▶ **Exercise prompt**
Repeat every record below exactly as it appears.

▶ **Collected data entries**
»»
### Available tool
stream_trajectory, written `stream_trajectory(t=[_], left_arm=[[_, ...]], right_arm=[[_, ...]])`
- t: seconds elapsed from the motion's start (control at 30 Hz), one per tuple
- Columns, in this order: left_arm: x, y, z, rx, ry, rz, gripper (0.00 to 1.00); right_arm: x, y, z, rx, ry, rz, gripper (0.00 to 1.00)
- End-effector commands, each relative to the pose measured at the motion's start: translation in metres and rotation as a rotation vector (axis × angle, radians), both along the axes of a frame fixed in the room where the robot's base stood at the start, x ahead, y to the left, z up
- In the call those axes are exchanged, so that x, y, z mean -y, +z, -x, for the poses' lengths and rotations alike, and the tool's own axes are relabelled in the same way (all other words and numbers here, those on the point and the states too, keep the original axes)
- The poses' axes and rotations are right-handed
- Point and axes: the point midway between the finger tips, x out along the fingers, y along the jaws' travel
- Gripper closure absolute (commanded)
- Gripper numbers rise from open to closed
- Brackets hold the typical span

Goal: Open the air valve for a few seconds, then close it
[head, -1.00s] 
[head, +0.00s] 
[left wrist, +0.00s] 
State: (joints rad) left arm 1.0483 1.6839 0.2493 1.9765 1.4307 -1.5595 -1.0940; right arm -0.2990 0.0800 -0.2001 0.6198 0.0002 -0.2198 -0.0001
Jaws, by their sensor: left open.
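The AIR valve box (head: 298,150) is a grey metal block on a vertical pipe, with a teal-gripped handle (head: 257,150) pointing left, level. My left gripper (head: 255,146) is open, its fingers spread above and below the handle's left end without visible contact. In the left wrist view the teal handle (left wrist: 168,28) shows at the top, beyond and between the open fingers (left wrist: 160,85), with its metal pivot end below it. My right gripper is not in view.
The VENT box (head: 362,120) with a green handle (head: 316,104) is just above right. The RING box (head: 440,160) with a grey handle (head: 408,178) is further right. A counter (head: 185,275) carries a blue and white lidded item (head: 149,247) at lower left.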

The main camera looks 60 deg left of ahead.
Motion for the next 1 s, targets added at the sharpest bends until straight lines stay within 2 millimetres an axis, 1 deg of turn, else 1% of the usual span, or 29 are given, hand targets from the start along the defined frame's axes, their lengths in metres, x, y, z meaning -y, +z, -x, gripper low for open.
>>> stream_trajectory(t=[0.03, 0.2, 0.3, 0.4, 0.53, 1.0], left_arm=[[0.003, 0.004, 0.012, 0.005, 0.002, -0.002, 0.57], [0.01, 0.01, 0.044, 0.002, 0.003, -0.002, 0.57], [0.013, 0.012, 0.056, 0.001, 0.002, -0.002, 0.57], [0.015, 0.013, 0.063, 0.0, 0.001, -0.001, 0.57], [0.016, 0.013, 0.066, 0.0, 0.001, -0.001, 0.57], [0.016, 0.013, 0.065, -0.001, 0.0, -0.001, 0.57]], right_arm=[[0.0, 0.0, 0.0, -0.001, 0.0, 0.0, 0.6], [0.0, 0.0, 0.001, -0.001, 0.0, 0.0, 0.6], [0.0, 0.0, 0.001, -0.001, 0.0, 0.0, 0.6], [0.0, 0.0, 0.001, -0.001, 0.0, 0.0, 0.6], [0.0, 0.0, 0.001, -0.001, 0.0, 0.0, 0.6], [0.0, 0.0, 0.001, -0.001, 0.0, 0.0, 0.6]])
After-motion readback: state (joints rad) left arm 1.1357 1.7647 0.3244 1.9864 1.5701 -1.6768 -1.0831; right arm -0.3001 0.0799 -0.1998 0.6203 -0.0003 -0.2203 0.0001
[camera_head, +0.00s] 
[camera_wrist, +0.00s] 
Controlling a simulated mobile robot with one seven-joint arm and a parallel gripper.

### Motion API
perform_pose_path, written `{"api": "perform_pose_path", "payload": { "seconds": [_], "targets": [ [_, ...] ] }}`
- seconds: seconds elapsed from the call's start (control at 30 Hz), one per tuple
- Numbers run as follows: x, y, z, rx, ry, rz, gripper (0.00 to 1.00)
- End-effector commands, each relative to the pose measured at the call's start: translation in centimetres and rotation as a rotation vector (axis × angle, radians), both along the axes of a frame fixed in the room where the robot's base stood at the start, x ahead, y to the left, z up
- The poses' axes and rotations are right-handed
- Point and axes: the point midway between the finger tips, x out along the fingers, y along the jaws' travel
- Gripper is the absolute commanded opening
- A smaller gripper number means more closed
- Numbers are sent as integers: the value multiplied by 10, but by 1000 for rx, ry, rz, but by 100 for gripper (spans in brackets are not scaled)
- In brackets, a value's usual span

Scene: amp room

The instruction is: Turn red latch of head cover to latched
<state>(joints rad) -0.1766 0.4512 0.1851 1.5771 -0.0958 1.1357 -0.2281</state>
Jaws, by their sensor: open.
««
▶ **Result of the exercise**
### Available tool
stream_trajectory, written `stream_trajectory(t=[_], left_arm=[[_, ...]], right_arm=[[_, ...]])`
- t: seconds elapsed from the motion's start (control at 30 Hz), one per tuple
- Columns, in this order: left_arm: x, y, z, rx, ry, rz, gripper (0.00 to 1.00); right_arm: x, y, z, rx, ry, rz, gripper (0.00 to 1.00)
- End-effector commands, each relative to the pose measured at the motion's start: translation in metres and rotation as a rotation vector (axis × angle, radians), both along the axes of a frame fixed in the room where the robot's base stood at the start, x ahead, y to the left, z up
- In the call those axes are exchanged, so that x, y, z mean -y, +z, -x, for the poses' lengths and rotations alike, and the tool's own axes are relabelled in the same way (all other words and numbers here, those on the point and the states too, keep the original axes)
- The poses' axes and rotations are right-handed
- Point and axes: the point midway between the finger tips, x out along the fingers, y along the jaws' travel
- Gripper closure absolute (commanded)
- Gripper numbers rise from open to closed
- Brackets hold the typical span

Goal: Open the air valve for a few seconds, then close it
[head, -1.00s] 
[head, +0.00s] 
[left wrist, +0.00s] 
State: (joints rad) left arm 1.0483 1.6839 0.2493 1.9765 1.4307 -1.5595 -1.0940; right arm -0.2990 0.0800 -0.2001 0.6198 0.0002 -0.2198 -0.0001
Jaws, by their sensor: left open.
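The AIR valve box (head: 298,150) is a grey metal block on a vertical pipe, with a teal-gripped handle (head: 257,150) pointing left, level. My left gripper (head: 255,146) is open, its fingers spread above and below the handle's left end without visible contact. In the left wrist view the teal handle (left wrist: 168,28) shows at the top, beyond and between the open fingers (left wrist: 160,85), with its metal pivot end below it. My right gripper is not in view.
The VENT box (head: 362,120) with a green handle (head: 316,104) is just above right. The RING box (head: 440,160) with a grey handle (head: 408,178) is further right. A counter (head: 185,275) carries a blue and white lidded item (head: 149,247) at lower left.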

The main camera looks 60 deg left of ahead.
Motion for the next 1 s, targets added at the sharpest bends until straight lines stay within 2 millimetres an axis, 1 deg of turn, else 1% of the usual span, or 29 are given, hand targets from the start along the defined frame's axes, their lengths in metres, x, y, z meaning -y, +z, -x, gripper low for open.
>>> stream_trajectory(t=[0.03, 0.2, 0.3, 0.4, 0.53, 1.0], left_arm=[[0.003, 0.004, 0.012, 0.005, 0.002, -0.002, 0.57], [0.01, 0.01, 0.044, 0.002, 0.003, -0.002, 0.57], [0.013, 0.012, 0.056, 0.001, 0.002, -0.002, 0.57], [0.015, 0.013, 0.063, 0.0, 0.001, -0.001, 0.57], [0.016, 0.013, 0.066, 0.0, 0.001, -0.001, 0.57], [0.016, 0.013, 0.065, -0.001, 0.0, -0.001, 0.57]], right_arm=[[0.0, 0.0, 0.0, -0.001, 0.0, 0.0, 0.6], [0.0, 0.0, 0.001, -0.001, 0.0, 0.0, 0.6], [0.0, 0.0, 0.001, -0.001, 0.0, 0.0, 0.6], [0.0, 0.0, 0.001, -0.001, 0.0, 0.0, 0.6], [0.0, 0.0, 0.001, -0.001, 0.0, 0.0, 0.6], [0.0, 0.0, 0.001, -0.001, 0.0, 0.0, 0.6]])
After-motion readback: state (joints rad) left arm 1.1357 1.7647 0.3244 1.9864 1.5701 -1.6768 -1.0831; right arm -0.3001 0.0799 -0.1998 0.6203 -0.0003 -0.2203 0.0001
[camera_head, +0.00s] 
[camera_wrist, +0.00s] 
Controlling a simulated mobile robot with one seven-joint arm and a parallel gripper.

### Motion API
perform_pose_path, written `{"api": "perform_pose_path", "payload": { "seconds": [_], "targets": [ [_, ...] ] }}`
- seconds: seconds elapsed from the call's start (control at 30 Hz), one per tuple
- Numbers run as follows: x, y, z, rx, ry, rz, gripper (0.00 to 1.00)
- End-effector commands, each relative to the pose measured at the call's start: translation in centimetres and rotation as a rotation vector (axis × angle, radians), both along the axes of a frame fixed in the room where the robot's base stood at the start, x ahead, y to the left, z up
- The poses' axes and rotations are right-handed
- Point and axes: the point midway between the finger tips, x out along the fingers, y along the jaws' travel
- Gripper is the absolute commanded opening
- A smaller gripper number means more closed
- Numbers are sent as integers: the value multiplied by 10, but by 1000 for rx, ry, rz, but by 100 for gripper (spans in brackets are not scaled)
- In brackets, a value's usual span

Scene: amp room

The instruction is: Turn red latch of head cover to latched
<state>(joints rad) -0.1766 0.4512 0.1851 1.5771 -0.0958 1.1357 -0.2281</state>
Jaws, by their sensor: open.

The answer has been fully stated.